## Data provided
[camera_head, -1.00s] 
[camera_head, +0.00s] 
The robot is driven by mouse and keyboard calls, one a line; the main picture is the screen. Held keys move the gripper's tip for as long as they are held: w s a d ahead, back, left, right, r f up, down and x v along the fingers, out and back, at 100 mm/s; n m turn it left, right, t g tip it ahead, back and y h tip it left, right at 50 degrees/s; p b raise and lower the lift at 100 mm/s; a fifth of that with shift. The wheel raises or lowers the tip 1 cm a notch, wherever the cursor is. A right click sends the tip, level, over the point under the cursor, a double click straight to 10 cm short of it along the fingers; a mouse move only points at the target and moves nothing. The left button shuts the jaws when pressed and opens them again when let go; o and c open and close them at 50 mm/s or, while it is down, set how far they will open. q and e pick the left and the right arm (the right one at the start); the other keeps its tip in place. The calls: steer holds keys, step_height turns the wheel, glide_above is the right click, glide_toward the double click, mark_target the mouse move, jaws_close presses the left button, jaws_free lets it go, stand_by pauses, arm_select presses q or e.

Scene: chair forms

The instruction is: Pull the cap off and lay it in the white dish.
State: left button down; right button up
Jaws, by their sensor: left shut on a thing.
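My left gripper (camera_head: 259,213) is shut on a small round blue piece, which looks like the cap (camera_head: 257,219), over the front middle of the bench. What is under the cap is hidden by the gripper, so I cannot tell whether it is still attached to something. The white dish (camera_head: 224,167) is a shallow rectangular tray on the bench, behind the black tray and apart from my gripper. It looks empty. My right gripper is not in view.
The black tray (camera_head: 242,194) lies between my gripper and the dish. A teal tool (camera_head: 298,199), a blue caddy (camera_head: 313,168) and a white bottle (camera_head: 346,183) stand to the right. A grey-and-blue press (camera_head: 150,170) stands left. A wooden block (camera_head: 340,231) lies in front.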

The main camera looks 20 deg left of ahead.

## Objective
Give back exactly the lines beginning at the one with "Jaws, by their sensor: left shut on a thing." and ending at the final line of the material; both boundary lines belong in it.

## Solution to the problem
Jaws, by their sensor: left shut on a thing.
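My left gripper (camera_head: 259,213) is shut on a small round blue piece, which looks like the cap (camera_head: 257,219), over the front middle of the bench. What is under the cap is hidden by the gripper, so I cannot tell whether it is still attached to something. The white dish (camera_head: 224,167) is a shallow rectangular tray on the bench, behind the black tray and apart from my gripper. It looks empty. My right gripper is not in view.
The black tray (camera_head: 242,194) lies between my gripper and the dish. A teal tool (camera_head: 298,199), a blue caddy (camera_head: 313,168) and a white bottle (camera_head: 346,183) stand to the right. A grey-and-blue press (camera_head: 150,170) stands left. A wooden block (camera_head: 340,231) lies in front.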

The main camera looks 20 deg left of ahead.

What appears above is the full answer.